« Le travail que nous faisons sera un véritable mémorial pour les victimes de l’Église en France qui posera, je l’espère, la première pierre d’un long travail de mémoire. » Chaque mot de Jean-Marc Sauvé est mûrement pesé. Ce haut fonctionnaire français, vice-président du Conseil d’Etat entre 2006 et 2018, préside la Commission indépendante des abus sexuels dans l'Église (Ciase) depuis le 13 novembre 2018. Cinq jours plus tôt, lors de leur assemblée plénière à Lourdes, les évêques de France avaient décidé de mettre en place « une commission indépendante chargée de faire la lumière sur les abus sexuels sur mineurs dans l’Église catholique depuis 1950, de comprendre les raisons qui ont favorisé la manière dont ont été traitées ces affaires et de faire des préconisations, notamment en évaluant les mesures prises depuis les années 2000. » Trois mois plus tard, le 8 février 2019, la Conférence des évêques de France et la Conférence des religieux et religieuses de France (Corref) lançaient officiellement la Ciase.
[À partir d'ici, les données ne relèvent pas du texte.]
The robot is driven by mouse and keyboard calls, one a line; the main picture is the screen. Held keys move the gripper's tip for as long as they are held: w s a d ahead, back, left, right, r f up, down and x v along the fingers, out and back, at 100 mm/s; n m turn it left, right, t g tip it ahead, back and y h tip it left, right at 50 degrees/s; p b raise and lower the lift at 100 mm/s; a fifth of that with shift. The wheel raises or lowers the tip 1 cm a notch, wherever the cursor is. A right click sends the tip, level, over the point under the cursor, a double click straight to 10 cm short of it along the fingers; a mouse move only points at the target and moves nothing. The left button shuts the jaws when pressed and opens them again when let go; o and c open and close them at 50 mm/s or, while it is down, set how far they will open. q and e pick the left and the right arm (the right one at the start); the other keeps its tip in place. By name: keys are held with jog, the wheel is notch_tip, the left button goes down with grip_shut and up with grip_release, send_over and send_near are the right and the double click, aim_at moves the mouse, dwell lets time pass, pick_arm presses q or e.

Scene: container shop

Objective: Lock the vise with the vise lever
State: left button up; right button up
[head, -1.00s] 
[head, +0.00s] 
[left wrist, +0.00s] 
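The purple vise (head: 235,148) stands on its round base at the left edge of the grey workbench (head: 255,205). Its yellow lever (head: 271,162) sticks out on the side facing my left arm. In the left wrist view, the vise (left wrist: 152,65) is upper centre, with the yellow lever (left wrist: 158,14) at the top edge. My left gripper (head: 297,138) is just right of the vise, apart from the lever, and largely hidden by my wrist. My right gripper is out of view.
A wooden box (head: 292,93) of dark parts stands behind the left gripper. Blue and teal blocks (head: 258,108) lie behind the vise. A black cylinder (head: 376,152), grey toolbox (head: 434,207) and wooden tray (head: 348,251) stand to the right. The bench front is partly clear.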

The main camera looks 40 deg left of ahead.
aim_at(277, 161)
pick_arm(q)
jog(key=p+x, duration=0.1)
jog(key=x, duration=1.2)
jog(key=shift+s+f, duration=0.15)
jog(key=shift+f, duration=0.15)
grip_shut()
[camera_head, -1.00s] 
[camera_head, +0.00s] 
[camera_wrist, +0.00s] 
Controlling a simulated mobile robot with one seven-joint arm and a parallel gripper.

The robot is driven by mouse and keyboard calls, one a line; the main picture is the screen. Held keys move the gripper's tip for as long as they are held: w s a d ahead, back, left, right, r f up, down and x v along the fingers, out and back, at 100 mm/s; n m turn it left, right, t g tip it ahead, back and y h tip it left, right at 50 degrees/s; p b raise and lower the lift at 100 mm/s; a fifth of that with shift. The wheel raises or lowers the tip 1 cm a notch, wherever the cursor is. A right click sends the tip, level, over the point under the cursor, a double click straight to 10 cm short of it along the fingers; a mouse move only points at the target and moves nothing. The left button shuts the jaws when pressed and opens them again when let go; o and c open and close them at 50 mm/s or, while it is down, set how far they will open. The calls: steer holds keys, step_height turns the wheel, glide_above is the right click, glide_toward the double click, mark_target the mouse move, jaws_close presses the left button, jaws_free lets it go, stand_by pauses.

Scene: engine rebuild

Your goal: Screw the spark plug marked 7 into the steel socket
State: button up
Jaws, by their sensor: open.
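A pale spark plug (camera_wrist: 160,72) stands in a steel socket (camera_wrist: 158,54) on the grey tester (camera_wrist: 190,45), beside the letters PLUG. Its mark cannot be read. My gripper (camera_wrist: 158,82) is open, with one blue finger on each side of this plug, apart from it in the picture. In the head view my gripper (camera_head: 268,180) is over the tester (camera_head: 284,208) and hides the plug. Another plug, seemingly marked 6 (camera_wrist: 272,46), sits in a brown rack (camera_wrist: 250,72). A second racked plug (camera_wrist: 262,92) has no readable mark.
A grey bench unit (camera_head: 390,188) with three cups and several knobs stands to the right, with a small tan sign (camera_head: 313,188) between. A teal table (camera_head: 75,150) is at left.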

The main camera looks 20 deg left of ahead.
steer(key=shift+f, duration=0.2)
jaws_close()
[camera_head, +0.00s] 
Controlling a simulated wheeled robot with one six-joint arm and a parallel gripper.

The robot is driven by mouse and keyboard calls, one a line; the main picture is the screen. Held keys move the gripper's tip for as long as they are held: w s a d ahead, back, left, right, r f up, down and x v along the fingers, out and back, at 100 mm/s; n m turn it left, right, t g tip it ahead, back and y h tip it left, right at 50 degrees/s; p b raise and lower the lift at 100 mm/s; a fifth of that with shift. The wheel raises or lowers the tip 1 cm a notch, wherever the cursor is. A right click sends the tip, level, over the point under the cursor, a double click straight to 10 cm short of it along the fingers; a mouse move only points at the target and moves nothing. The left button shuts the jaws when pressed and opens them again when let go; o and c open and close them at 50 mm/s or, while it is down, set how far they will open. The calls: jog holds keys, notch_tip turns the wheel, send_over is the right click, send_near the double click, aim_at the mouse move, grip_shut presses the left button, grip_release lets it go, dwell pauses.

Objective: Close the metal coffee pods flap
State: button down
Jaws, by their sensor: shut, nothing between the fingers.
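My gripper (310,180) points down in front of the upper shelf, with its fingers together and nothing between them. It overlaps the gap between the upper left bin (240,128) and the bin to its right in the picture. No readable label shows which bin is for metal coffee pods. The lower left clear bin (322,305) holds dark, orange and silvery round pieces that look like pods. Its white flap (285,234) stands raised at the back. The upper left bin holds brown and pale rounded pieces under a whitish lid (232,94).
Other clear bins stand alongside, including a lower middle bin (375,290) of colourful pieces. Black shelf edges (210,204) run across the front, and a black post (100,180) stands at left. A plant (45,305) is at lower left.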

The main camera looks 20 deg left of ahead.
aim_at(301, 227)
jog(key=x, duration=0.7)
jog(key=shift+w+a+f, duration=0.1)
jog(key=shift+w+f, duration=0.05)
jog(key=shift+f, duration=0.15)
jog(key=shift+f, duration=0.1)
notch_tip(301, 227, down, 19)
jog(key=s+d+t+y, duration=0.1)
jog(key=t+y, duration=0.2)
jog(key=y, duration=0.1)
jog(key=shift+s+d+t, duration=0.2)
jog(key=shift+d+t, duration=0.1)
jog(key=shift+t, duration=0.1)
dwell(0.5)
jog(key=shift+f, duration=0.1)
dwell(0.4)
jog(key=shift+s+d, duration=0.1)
« Enfin ! », entendit-on alors de diverses sources. Face à la multiplication des scandales d’abus sexuels dans l’Église à travers le monde, les pays ont en effet « procédé par vagues » explique Astrid Kaptijn, professeure de droit canonique à la Faculté de théologie de l’Université de Fribourg, et membre de la Commission. À l’initiative du gouvernement ou de l’Église catholique, plusieurs commissions ont vu le jour en Irlande (2009), en Belgique (2009), aux Pays-Bas (2010), en Australie (2012) ou encore en Allemagne (2013). « En France, l’Église a pris l’initiative car elle a probablement senti un signal qui lui disait ‘si nous ne faisons rien, l’État risque de nous demander des choses’ », ajoute la commissaire. Des affaires de pédophilie défraient alors la chronique : l’ex-évêque d’Orléans, André Fort, est condamné à huit mois de prison avec sursis pour ne pas avoir dénoncé les agissements d’un prêtre pédophile, Pierre de Coye de Castelet, condamné quant à lui à deux ans de prison ferme. Début 2019 s’ouvre également le procès du cardinal Philippe Barbarin : l’archevêque de Lyon comparaît pour non-dénonciation d’agressions sexuelles sur mineurs par le prêtre Bernard Preynat, qui sera condamné à cinq ans de prison ferme.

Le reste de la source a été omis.